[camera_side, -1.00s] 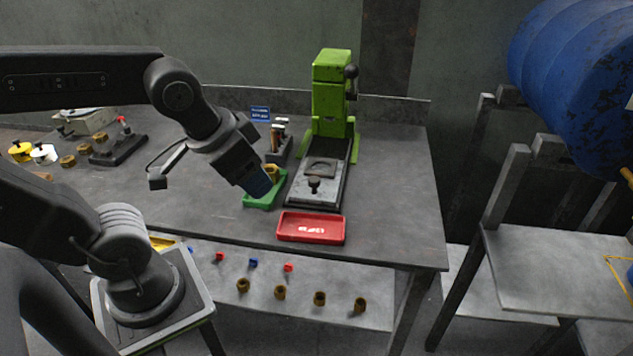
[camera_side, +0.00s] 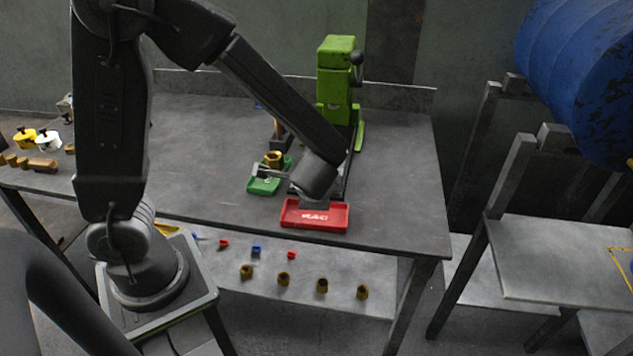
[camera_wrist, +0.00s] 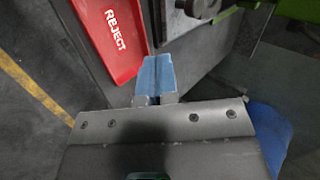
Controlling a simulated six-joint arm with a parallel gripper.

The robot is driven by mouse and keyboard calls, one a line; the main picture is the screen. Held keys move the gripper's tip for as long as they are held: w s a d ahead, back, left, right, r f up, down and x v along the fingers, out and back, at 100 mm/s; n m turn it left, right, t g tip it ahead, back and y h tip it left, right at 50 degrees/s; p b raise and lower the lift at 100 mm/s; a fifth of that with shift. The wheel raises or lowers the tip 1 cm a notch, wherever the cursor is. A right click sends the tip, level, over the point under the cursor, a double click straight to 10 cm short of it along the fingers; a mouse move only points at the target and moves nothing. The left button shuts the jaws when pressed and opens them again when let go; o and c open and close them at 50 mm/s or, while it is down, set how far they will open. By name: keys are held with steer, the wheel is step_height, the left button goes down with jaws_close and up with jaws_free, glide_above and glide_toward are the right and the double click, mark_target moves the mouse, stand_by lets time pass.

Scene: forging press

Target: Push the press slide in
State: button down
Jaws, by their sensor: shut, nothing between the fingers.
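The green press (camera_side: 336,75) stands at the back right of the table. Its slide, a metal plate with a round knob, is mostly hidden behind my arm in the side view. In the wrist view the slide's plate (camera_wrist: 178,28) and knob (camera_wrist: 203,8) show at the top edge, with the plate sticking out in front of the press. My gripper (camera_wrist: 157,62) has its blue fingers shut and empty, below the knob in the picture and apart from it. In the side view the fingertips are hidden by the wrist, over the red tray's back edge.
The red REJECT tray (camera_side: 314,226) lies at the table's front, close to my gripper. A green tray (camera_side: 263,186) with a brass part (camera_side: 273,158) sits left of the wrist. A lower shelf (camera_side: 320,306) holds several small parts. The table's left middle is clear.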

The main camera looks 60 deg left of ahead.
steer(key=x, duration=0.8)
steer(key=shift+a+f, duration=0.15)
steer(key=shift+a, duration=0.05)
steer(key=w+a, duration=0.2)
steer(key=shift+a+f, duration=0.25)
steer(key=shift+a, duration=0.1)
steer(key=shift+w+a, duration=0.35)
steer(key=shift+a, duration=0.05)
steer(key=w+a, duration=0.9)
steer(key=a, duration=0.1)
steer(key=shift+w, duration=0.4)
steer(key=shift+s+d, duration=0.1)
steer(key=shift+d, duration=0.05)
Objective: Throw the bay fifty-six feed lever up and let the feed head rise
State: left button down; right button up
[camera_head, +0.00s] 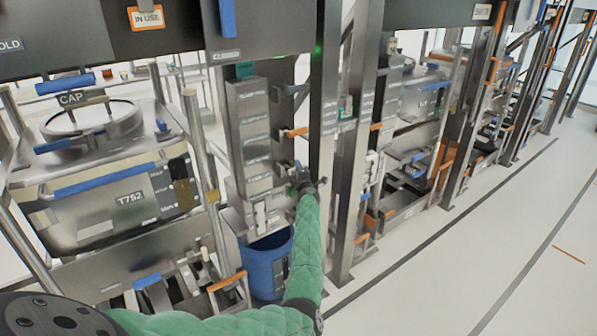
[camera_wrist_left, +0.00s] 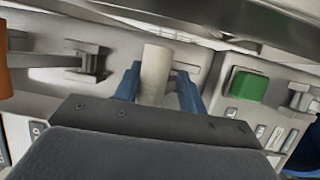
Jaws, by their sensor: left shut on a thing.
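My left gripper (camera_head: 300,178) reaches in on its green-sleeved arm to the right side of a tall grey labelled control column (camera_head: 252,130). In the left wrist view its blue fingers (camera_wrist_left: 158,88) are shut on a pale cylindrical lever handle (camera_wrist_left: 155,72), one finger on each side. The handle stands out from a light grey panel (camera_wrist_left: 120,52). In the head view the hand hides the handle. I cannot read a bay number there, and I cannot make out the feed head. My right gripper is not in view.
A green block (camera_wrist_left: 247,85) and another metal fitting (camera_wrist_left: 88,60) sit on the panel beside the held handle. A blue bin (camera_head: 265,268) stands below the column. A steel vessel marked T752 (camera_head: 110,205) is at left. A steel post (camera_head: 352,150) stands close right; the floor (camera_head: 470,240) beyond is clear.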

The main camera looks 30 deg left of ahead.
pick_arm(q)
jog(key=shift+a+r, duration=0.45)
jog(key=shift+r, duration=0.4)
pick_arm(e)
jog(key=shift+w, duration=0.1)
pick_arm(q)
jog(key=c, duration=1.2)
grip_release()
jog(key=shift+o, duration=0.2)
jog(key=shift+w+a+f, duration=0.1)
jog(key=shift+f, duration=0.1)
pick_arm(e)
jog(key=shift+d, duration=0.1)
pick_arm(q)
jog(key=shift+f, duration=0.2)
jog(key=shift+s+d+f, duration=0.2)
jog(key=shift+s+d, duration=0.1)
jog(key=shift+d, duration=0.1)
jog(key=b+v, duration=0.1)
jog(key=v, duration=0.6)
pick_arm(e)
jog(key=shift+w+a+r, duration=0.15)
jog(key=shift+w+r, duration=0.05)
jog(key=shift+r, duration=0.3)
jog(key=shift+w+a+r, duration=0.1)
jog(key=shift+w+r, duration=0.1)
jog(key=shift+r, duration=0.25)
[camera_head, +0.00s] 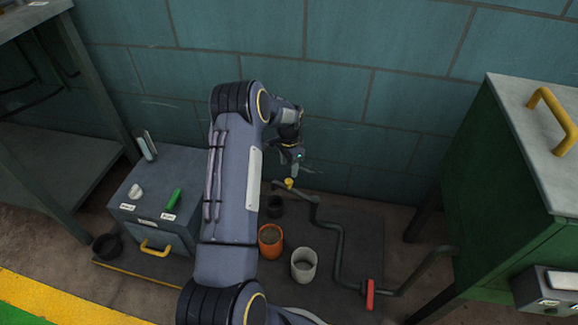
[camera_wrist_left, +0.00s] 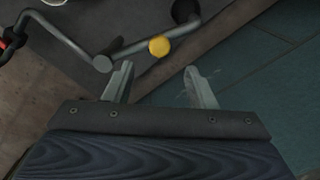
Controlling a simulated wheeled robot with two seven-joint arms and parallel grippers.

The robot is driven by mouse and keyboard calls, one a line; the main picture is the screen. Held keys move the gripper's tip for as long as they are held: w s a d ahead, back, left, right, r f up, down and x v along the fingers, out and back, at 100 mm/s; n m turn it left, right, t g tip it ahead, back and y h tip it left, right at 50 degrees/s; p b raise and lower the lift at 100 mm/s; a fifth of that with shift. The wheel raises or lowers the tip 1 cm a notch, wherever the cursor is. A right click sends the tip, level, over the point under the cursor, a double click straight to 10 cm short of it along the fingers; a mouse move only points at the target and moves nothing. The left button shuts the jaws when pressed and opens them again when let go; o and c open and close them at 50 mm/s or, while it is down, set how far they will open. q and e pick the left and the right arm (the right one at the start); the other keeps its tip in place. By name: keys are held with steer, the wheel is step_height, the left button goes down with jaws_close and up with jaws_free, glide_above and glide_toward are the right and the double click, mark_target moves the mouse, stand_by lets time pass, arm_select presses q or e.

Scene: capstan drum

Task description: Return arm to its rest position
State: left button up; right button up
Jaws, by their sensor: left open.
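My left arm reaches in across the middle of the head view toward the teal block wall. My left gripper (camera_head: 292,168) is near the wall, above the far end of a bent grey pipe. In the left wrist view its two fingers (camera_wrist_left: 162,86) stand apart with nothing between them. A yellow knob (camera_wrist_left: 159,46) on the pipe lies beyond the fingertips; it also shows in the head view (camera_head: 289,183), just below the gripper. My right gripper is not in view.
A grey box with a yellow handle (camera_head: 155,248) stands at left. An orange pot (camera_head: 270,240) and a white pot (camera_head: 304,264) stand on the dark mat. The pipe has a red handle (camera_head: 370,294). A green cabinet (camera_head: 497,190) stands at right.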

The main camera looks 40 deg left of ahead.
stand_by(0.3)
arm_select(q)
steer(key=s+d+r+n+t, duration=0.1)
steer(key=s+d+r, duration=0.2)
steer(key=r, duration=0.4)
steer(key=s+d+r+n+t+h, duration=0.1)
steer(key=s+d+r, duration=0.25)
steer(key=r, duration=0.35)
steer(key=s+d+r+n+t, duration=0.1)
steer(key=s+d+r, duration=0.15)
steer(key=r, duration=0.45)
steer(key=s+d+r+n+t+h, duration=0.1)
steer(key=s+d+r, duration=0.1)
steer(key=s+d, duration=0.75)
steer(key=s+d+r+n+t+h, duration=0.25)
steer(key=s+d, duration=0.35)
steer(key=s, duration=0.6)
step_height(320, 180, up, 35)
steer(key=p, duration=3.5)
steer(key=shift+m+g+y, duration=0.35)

TASK TO CARRY OUT: Leave out the pictures and reproduce the rest of the listing exactly.

FINISHED ANSWER:
[camera_side, -1.00s] 
[camera_side, +0.00s] 
[camera_wrist, +0.00s] 
Controlling a simulated six-joint arm with a parallel gripper.

The robot is driven by mouse and keyboard calls, one a line; the main picture is the screen. Held keys move the gripper's tip for as long as they are held: w s a d ahead, back, left, right, r f up, down and x v along the fingers, out and back, at 100 mm/s; n m turn it left, right, t g tip it ahead, back and y h tip it left, right at 50 degrees/s; p b raise and lower the lift at 100 mm/s; a fifth of that with shift. The wheel raises or lowers the tip 1 cm a notch, wherever the cursor is. A right click sends the tip, level, over the point under the cursor, a double click straight to 10 cm short of it along the fingers; a mouse move only points at the target and moves nothing. The left button shuts the jaws when pressed and opens them again when let go; o and c open and close them at 50 mm/s or, while it is down, set how far they will open. By name: keys are held with steer, the wheel is step_height, the left button goes down with jaws_close and up with jaws_free, glide_above and glide_toward are the right and the double click, mark_target moves the mouse, stand_by lets time pass.

Scene: forging press

Target: Push the press slide in
State: button down
Jaws, by their sensor: shut, nothing between the fingers.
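The green press (camera_side: 336,75) stands at the back right of the table. Its slide, a metal plate with a round knob, is mostly hidden behind my arm in the side view. In the wrist view the slide's plate (camera_wrist: 178,28) and knob (camera_wrist: 203,8) show at the top edge, with the plate sticking out in front of the press. My gripper (camera_wrist: 157,62) has its blue fingers shut and empty, below the knob in the picture and apart from it. In the side view the fingertips are hidden by the wrist, over the red tray's back edge.
The red REJECT tray (camera_side: 314,226) lies at the table's front, close to my gripper. A green tray (camera_side: 263,186) with a brass part (camera_side: 273,158) sits left of the wrist. A lower shelf (camera_side: 320,306) holds several small parts. The table's left middle is clear.

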The main camera looks 60 deg left of ahead.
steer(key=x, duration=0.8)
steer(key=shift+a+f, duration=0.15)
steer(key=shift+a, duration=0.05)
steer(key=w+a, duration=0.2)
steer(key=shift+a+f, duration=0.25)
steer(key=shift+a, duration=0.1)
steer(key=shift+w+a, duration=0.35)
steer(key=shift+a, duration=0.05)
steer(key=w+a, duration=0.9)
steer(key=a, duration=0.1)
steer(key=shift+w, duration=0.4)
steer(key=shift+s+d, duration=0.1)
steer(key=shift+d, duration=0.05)
Objective: Throw the bay fifty-six feed lever up and let the feed head rise
State: left button down; right button up
[camera_head, +0.00s] 
[camera_wrist_left, +0.00s] 
Jaws, by their sensor: left shut on a thing.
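My left gripper (camera_head: 300,178) reaches in on its green-sleeved arm to the right side of a tall grey labelled control column (camera_head: 252,130). In the left wrist view its blue fingers (camera_wrist_left: 158,88) are shut on a pale cylindrical lever handle (camera_wrist_left: 155,72), one finger on each side. The handle stands out from a light grey panel (camera_wrist_left: 120,52). In the head view the hand hides the handle. I cannot read a bay number there, and I cannot make out the feed head. My right gripper is not in view.
A green block (camera_wrist_left: 247,85) and another metal fitting (camera_wrist_left: 88,60) sit on the panel beside the held handle. A blue bin (camera_head: 265,268) stands below the column. A steel vessel marked T752 (camera_head: 110,205) is at left. A steel post (camera_head: 352,150) stands close right; the floor (camera_head: 470,240) beyond is clear.

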The main camera looks 30 deg left of ahead.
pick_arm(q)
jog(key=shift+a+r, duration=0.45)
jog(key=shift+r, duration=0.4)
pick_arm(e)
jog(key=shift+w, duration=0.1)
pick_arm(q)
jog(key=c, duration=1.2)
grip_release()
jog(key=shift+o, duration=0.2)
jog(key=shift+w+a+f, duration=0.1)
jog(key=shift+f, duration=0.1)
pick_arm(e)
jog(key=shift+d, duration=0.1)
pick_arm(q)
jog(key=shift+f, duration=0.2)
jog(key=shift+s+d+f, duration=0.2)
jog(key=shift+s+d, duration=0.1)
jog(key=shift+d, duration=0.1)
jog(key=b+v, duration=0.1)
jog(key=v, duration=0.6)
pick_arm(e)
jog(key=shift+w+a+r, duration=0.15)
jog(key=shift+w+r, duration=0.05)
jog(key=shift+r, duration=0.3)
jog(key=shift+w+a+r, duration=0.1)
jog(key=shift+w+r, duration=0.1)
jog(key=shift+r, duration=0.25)
[camera_head, +0.00s] 
[camera_wrist_left, +0.00s] 
Controlling a simulated wheeled robot with two seven-joint arms and parallel grippers.

The robot is driven by mouse and keyboard calls, one a line; the main picture is the screen. Held keys move the gripper's tip for as long as they are held: w s a d ahead, back, left, right, r f up, down and x v along the fingers, out and back, at 100 mm/s; n m turn it left, right, t g tip it ahead, back and y h tip it left, right at 50 degrees/s; p b raise and lower the lift at 100 mm/s; a fifth of that with shift. The wheel raises or lowers the tip 1 cm a notch, wherever the cursor is. A right click sends the tip, level, over the point under the cursor, a double click straight to 10 cm short of it along the fingers; a mouse move only points at the target and moves nothing. The left button shuts the jaws when pressed and opens them again when let go; o and c open and close them at 50 mm/s or, while it is down, set how far they will open. q and e pick the left and the right arm (the right one at the start); the other keeps its tip in place. By name: keys are held with steer, the wheel is step_height, the left button goes down with jaws_close and up with jaws_free, glide_above and glide_toward are the right and the double click, mark_target moves the mouse, stand_by lets time pass, arm_select presses q or e.

Scene: capstan drum

Task description: Return arm to its rest position
State: left button up; right button up
Jaws, by their sensor: left open.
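My left arm reaches in across the middle of the head view toward the teal block wall. My left gripper (camera_head: 292,168) is near the wall, above the far end of a bent grey pipe. In the left wrist view its two fingers (camera_wrist_left: 162,86) stand apart with nothing between them. A yellow knob (camera_wrist_left: 159,46) on the pipe lies beyond the fingertips; it also shows in the head view (camera_head: 289,183), just below the gripper. My right gripper is not in view.
A grey box with a yellow handle (camera_head: 155,248) stands at left. An orange pot (camera_head: 270,240) and a white pot (camera_head: 304,264) stand on the dark mat. The pipe has a red handle (camera_head: 370,294). A green cabinet (camera_head: 497,190) stands at right.

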The main camera looks 40 deg left of ahead.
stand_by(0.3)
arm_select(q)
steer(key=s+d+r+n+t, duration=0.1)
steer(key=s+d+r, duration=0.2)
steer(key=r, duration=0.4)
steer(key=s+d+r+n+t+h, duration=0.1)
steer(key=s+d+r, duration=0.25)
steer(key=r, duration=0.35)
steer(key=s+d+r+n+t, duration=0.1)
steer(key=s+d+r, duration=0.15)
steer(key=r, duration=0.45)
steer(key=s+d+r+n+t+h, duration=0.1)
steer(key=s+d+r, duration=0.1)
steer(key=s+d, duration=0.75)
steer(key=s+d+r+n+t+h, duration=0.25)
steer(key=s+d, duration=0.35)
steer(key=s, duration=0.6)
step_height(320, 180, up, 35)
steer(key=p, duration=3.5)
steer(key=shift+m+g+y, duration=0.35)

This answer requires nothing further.